***** Task inputs *****
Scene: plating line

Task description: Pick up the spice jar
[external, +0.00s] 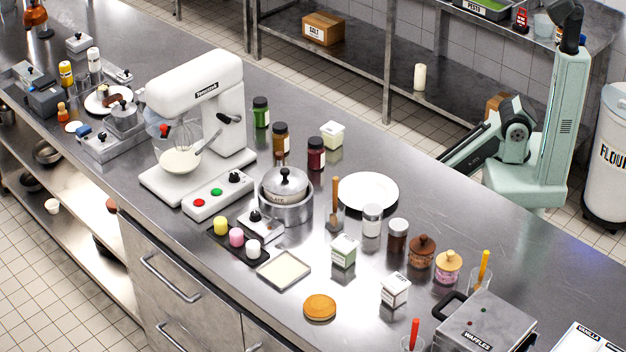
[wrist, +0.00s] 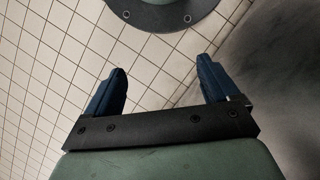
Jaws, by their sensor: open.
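Several small jars that could be the spice jar stand on the steel counter (external: 235,290); labels are too small to read. Behind the mixer's right side are a green jar (external: 261,114), a brown jar (external: 281,140) and a dark red jar (external: 316,155), all upright with dark lids. Nearer the front are a clear jar with pale contents (external: 372,221) and a dark brown jar with a pale lid (external: 398,236). My gripper (wrist: 162,82) is open and empty in the wrist view, above tiled floor. No jar shows there. I cannot make out its fingers in the external view.
A white stand mixer (external: 190,95) and a lidded pot (external: 286,205) stand left of the front jars. A white plate (external: 368,193) lies behind them. A waffle iron (external: 485,322) is at the front right. The back right counter is clear.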

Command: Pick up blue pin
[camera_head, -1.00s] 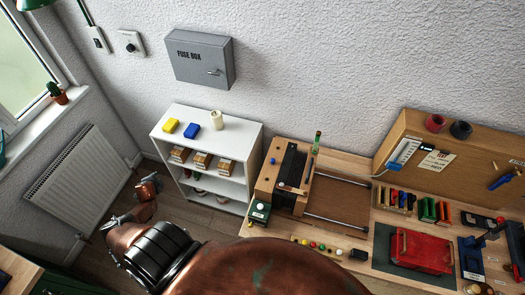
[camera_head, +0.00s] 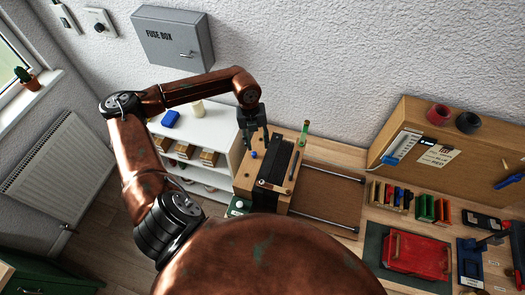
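The small blue pin (camera_head: 254,155) stands on the left part of the wooden block (camera_head: 243,181) of the bench fixture. My left arm reaches over from the left, and my left gripper (camera_head: 257,145) points down just above and around the pin's place. Its two dark fingers are apart, and the pin shows between and slightly below the tips. I cannot tell whether a finger touches it. My right gripper is not in view.
The fixture has a black bar (camera_head: 276,165) and a green-topped tube (camera_head: 303,133) near the gripper. A red case (camera_head: 418,254) and tool racks lie on the right of the bench.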

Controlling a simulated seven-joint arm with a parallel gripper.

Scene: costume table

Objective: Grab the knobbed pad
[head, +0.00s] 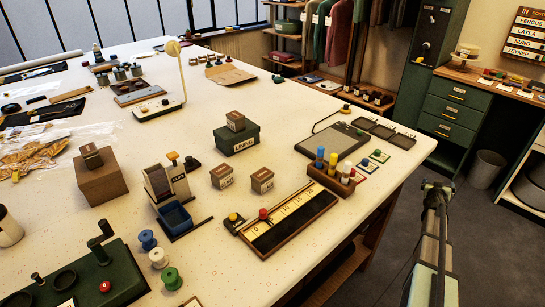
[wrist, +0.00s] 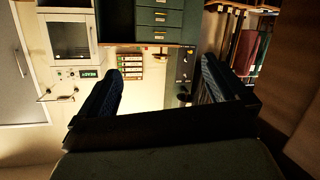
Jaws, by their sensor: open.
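Several small square pads with knobs lie near the table's right edge in the head view, right of the dark flat tray. One has a green knob (head: 378,153), another sits just nearer the front (head: 364,163). I cannot tell which of them is the knobbed pad. My gripper (wrist: 160,85) is open and empty, its two dark fingers spread wide in the wrist view. In the head view my arm rises at the lower right, with its end (head: 437,187) off the table's right edge, apart from the pads. The wrist view shows no pads.
A wooden block with coloured pegs (head: 330,178) stands just left of the pads. A dark flat tray (head: 333,139) lies behind it, and a ruler board (head: 288,220) lies in front. A green lining box (head: 237,138) stands farther left.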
*****
- Job -
Pull out all lines from the entries above that include the word "Pick".

- Response to the task -
Task description: Pick up the spice jar
Command: Pick up blue pin

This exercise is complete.